### AIM OF THE EXERCISE
Give back only the lines from the one that contains "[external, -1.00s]" through the one that contains "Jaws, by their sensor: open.", word for word and without images.

### EXERCISE DATA
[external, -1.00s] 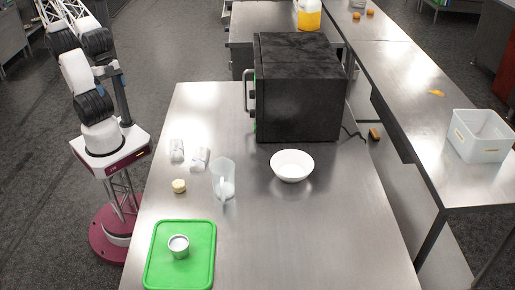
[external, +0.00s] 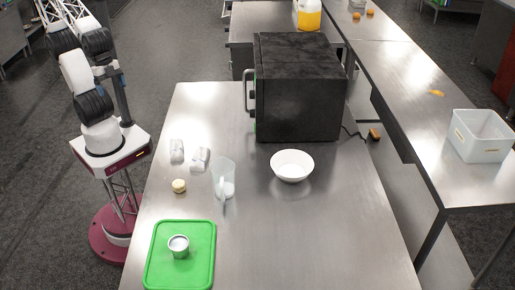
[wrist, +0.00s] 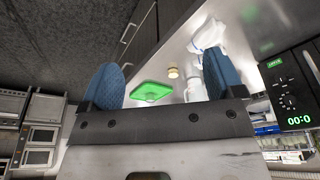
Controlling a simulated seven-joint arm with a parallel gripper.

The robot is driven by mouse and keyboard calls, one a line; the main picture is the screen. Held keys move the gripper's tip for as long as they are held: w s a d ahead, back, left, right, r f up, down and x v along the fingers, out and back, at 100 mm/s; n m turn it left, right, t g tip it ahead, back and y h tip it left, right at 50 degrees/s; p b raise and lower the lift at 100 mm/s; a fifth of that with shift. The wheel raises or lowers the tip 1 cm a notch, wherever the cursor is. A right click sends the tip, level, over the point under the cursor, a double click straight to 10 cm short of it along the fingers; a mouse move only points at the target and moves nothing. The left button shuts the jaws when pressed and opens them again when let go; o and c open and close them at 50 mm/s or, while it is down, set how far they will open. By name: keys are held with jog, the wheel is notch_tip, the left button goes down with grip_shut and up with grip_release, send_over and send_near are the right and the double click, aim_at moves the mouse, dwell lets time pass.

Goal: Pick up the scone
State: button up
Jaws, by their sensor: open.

---

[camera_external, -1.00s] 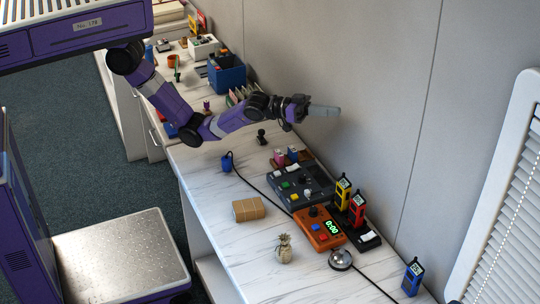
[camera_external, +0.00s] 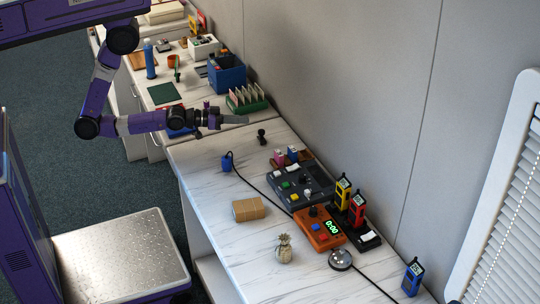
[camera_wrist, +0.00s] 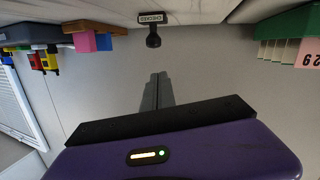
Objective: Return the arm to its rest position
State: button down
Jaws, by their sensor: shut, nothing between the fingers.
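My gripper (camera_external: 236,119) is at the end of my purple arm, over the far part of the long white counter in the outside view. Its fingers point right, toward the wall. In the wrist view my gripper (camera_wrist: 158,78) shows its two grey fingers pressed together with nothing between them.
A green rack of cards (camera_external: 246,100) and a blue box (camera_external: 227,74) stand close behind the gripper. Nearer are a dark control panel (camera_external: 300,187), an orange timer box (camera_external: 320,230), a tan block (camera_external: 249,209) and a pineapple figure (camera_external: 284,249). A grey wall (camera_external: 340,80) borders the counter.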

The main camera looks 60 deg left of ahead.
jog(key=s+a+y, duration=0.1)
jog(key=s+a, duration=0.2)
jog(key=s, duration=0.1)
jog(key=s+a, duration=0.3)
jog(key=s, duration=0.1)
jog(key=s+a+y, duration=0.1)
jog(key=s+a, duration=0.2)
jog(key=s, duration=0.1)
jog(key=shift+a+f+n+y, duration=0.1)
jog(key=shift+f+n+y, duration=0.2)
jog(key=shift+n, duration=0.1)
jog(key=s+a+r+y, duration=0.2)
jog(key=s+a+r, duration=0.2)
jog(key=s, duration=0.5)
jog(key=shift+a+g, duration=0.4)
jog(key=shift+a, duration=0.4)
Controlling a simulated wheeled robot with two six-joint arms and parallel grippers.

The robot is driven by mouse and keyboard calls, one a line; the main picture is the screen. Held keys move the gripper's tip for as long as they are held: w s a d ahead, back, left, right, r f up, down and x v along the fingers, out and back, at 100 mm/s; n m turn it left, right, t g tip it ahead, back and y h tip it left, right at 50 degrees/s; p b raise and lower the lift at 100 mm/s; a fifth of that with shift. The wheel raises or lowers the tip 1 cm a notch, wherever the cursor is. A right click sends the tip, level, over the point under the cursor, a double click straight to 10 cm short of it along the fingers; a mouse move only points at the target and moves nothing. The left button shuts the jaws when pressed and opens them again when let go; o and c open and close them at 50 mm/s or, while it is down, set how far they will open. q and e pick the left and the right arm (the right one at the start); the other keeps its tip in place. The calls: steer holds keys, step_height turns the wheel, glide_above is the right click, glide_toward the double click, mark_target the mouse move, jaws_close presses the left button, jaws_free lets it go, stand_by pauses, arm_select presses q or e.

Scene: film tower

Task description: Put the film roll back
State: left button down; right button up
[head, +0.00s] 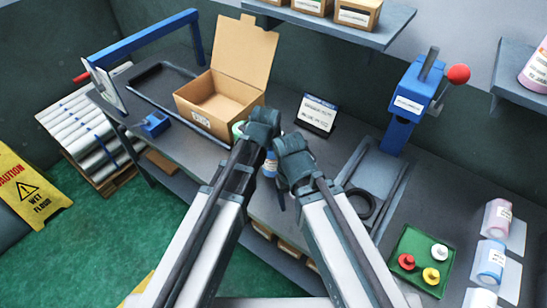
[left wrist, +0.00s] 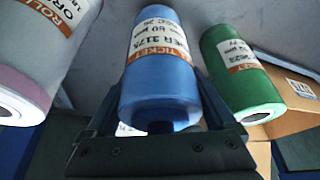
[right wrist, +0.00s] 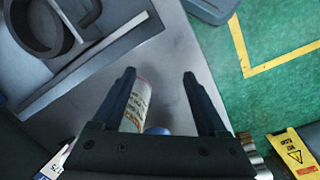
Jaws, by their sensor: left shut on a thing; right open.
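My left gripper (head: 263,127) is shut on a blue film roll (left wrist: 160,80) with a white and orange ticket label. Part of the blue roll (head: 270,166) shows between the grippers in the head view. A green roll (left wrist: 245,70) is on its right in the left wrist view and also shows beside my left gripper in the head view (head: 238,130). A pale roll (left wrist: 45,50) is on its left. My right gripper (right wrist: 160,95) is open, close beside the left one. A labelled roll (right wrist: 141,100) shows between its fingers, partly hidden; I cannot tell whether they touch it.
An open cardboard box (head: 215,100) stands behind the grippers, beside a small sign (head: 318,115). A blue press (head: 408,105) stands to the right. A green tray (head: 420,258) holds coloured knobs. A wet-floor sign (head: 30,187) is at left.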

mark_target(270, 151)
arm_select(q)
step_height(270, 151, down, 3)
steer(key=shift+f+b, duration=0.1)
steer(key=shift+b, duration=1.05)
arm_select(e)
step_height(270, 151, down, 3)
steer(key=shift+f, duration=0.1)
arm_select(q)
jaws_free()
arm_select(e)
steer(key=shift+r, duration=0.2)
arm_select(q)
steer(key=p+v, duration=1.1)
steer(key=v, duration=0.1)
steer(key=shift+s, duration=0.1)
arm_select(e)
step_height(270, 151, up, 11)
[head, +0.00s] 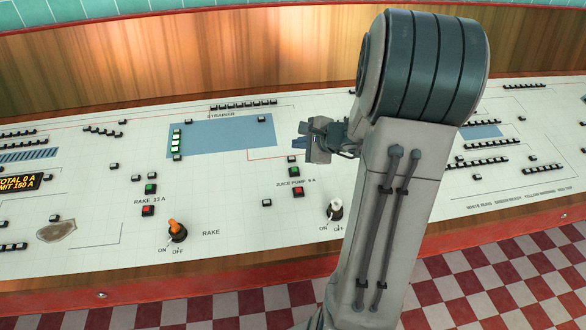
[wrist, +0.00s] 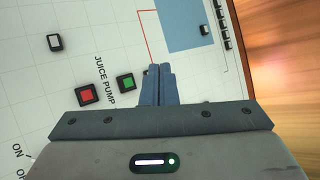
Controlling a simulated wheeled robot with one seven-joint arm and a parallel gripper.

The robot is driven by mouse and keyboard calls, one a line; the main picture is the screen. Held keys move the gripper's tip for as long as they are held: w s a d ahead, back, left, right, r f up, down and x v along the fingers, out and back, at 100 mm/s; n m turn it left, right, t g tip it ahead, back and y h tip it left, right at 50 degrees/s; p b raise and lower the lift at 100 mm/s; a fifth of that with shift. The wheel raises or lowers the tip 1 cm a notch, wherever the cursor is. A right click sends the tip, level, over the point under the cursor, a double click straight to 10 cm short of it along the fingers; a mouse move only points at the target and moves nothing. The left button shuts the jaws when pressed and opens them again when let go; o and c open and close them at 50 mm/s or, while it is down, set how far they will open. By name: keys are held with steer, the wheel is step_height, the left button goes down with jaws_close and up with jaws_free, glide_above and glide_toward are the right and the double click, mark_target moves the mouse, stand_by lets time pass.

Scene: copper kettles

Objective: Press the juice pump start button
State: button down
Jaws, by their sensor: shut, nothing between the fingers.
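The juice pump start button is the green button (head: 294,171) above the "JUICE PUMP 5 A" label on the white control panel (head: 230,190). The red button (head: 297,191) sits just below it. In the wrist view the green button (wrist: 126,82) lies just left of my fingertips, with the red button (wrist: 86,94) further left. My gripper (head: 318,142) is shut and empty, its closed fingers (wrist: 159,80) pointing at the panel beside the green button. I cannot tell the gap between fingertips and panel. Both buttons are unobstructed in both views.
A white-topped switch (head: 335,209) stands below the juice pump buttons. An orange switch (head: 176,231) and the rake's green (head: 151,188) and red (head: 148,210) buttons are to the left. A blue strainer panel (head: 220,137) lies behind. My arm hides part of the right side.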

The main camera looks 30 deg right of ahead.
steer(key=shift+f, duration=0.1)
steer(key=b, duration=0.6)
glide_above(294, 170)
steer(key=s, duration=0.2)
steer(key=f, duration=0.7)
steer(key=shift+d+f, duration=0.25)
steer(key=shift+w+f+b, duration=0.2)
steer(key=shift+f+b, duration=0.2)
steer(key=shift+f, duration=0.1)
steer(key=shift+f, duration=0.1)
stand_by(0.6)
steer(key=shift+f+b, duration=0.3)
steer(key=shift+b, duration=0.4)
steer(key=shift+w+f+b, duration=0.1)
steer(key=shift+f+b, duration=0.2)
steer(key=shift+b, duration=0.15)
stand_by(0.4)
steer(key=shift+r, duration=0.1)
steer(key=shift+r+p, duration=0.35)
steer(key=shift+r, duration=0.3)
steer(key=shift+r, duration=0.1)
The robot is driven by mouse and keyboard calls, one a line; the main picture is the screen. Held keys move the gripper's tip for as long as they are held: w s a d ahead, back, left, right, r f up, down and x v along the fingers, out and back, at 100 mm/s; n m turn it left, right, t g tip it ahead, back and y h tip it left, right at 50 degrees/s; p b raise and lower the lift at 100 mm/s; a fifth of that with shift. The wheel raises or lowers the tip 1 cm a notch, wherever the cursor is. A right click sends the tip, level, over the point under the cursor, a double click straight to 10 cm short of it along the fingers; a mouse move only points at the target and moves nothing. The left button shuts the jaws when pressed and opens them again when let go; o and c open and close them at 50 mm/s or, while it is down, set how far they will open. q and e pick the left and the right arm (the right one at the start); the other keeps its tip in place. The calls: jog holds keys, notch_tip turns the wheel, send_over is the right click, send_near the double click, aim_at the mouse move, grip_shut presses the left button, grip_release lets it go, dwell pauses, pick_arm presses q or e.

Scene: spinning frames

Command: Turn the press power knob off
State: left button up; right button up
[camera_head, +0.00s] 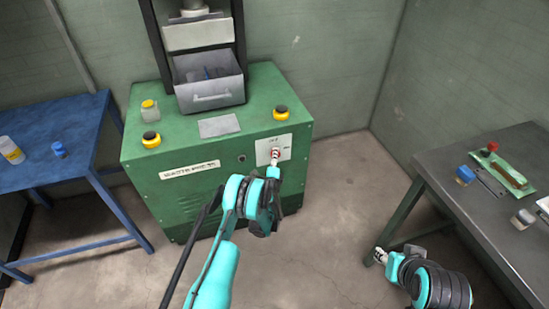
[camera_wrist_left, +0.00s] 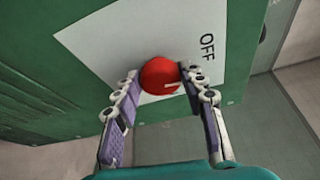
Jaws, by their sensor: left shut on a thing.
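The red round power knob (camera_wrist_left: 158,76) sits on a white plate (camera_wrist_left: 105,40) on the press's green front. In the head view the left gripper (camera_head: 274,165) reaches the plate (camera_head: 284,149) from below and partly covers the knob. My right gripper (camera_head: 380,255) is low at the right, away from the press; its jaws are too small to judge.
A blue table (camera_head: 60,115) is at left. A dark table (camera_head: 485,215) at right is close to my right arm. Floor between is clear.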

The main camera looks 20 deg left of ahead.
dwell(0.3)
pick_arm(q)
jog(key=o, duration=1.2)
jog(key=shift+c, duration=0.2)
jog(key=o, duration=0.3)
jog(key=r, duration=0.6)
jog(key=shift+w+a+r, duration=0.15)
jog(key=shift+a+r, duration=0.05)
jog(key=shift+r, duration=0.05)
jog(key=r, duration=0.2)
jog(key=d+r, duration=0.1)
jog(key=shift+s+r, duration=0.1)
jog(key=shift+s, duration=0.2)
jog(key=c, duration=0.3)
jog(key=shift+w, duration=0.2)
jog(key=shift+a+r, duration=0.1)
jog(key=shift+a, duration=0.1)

### CORRECT OUTPUT
[external, -1.00s] 
[external, +0.00s] 
[wrist, +0.00s] 
Controlling a simulated seven-joint arm with a parallel gripper.

The robot is driven by mouse and keyboard calls, one a line; the main picture is the screen. Held keys move the gripper's tip for as long as they are held: w s a d ahead, back, left, right, r f up, down and x v along the fingers, out and back, at 100 mm/s; n m turn it left, right, t g tip it ahead, back and y h tip it left, right at 50 degrees/s; p b raise and lower the lift at 100 mm/s; a fifth of that with shift. The wheel raises or lowers the tip 1 cm a notch, wherever the cursor is. A right click sends the tip, level, over the point under the cursor, a double click straight to 10 cm short of it along the fingers; a mouse move only points at the target and moves nothing. The left button shuts the jaws when pressed and opens them again when let go; o and c open and close them at 50 mm/s or, while it is down, set how far they will open. By name: keys are held with jog, the wheel is notch_tip, the left button goes down with grip_shut and up with grip_release, send_over and send_near are the right and the double click, aim_at moves the mouse, dwell lets time pass.

Goal: Pick up the scone
State: button up
Jaws, by their sensor: open.

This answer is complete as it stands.